Modris Eksteins, a history professor at the University of Toronto, and author of the acclaimed and controversial Rites of Spring: The Great War and the Birth of the Modern Age, tells both his personal story and the history of the Baltic countries in his latest book.

Eksteins’ story includes his great grandmother Greita, a 19th-century chambermaid who had a liaison with a German baron, Eksteins’ own birth in Latvia in 1943, his family’s escape from the chaos of postwar Europe, and his adaptation to the staid respectability of Canada.

In parallel, the author relates the little-known history of the Baltic countries from the Teutonic Knights to the collapse of the former Soviet Union.
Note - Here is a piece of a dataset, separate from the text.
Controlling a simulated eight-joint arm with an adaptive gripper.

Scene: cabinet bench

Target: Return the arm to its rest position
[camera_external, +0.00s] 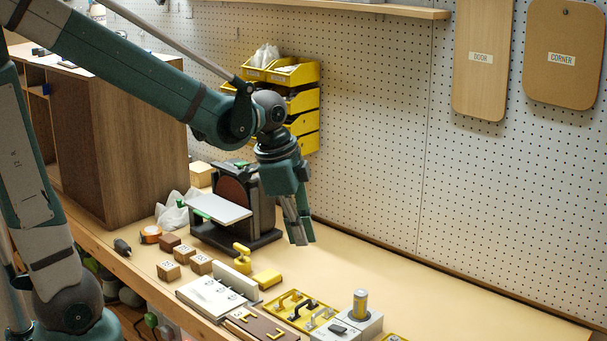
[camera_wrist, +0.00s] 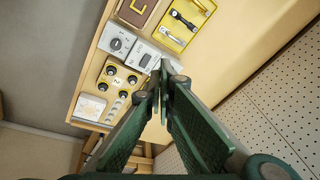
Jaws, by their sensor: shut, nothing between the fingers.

As history, it has everything from tragedy to elements of comic opera. All the major themes of our century are acted out here: war, fanaticism, self-determination, and totalitarianism.

The unifying point of both the personal and the global is 1945; “Stunde Null, hour zero,” – the end of the Second World War – and “the centre of our century and our meaning.” All the stories lead, forward or back, to here, and it is only by understanding that “emptiness at the heart of civilization” that our world makes sense.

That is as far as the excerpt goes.